In a significant strategic announcement in the Union Budget on Sunday, Finance Minister Nirmala Sitharaman unveiled a Dedicated Rare Earth Mineral Corridor covering mineral-rich states such as Odisha, Kerala, Andhra Pradesh and Tamil Nadu.
The initiative is aimed at reducing India’s dependence on imports by strengthening domestic production, processing and value addition of critical minerals required for defence, electric vehicles, electronics and clean energy technologies.
Why Rare Earth Minerals Are Strategic, Not Optional
Rare earth minerals are a group of 17 elements that form the backbone of modern high-technology systems. Fighter aircraft radars, missile guidance systems, electric vehicle motors, wind turbines and smartphones all rely on these materials.
Even more crucial are rare earth magnets, particularly neodymium-iron-boron (NdFeB) magnets, which are essential for EVs, renewable energy systems and advanced defence platforms.
Control over these materials has increasingly become a strategic and national security issue rather than just an industrial concern.
India’s Resource Strength, Processing Weakness
India possesses the world’s fifth-largest rare earth reserves, primarily located in monazite-rich beach sands along its eastern and southern coastline. Despite this natural advantage, the country remains heavily dependent on imports for processed rare earths and high-performance magnets.
While mining exists, India lacks large-scale separation, refining and magnet manufacturing capabilities, creating a critical gap between resource availability and industrial utilisation.
Until now, rare earth extraction has largely been handled by the government-owned Indian Rare Earths Limited, but limited capacity, regulatory hurdles and environmental clearances have slowed expansion.
The Rare Earth Mineral Corridor is designed to integrate mining, processing, research and manufacturing within a single ecosystem.
By clustering infrastructure and streamlining approvals, the corridor aims to accelerate capacity expansion, attract private investment and enable technology transfer in advanced processing and magnet production.
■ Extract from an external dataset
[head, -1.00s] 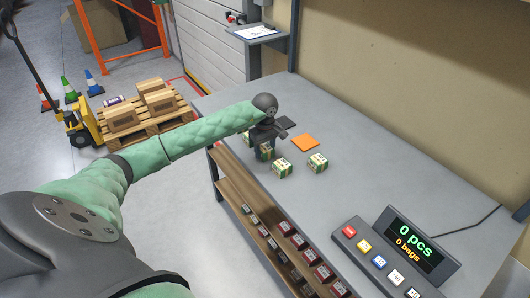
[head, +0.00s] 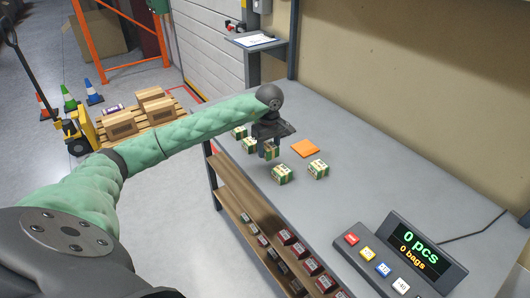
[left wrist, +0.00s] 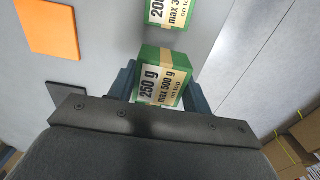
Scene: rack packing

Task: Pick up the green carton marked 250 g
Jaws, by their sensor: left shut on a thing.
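The green carton marked 250 g (left wrist: 160,80) sits between the two blue fingers of my left gripper (left wrist: 158,88) in the left wrist view. Its label also reads "max 500 g on top". In the head view my left gripper (head: 270,148) points down over the table and is shut on this carton (head: 271,152), which appears raised a little above the tabletop. My right gripper is not in view.
Other green cartons stand on the grey table (head: 400,185): two to the left (head: 239,132) (head: 250,145), two in front and right (head: 282,174) (head: 318,169). An orange square (head: 305,148) lies behind. A display (head: 415,245) and buttons stand at the right. Shelves hold dark red packs (head: 286,237).
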Global Supply Chains and the China Dominance
At the global level, China dominates rare earth mining and controls nearly the entire processing and magnet manufacturing ecosystem. This concentration has triggered supply chain concerns worldwide.
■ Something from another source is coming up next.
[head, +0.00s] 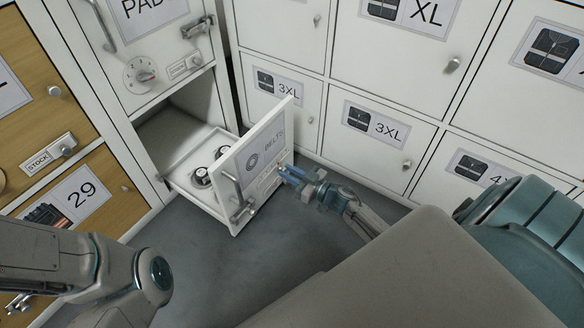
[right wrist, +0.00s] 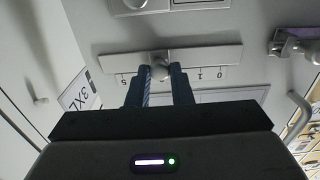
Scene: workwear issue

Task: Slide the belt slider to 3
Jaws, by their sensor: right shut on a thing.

Economies such as the United States, Japan and the European Union are actively seeking alternative and reliable sources. India’s corridor initiative aligns with this global push to de-risk critical mineral supply chains and build trusted partnerships.
Demand Surge from EVs, Defence and Clean Energy
India’s demand for rare earths and rare earth magnets is expected to rise sharply over the coming decade. The rapid adoption of electric vehicles, expansion of renewable energy capacity, defence modernisation and the push for semiconductor and electronics manufacturing will drive sustained demand.
Without domestic processing and magnet manufacturing, import dependence would deepen, increasing strategic and economic vulnerabilities.
if implemented effectively, the Rare Earth Mineral Corridor could transform India from a resource-rich but import-dependent nation into a full value-chain player in critical minerals.
Beyond strengthening strategic autonomy, the initiative has the potential to position India as a reliable global supplier of rare earth minerals and magnets at a time when the world is actively searching for alternatives to concentrated and geopolitically sensitive supply chains.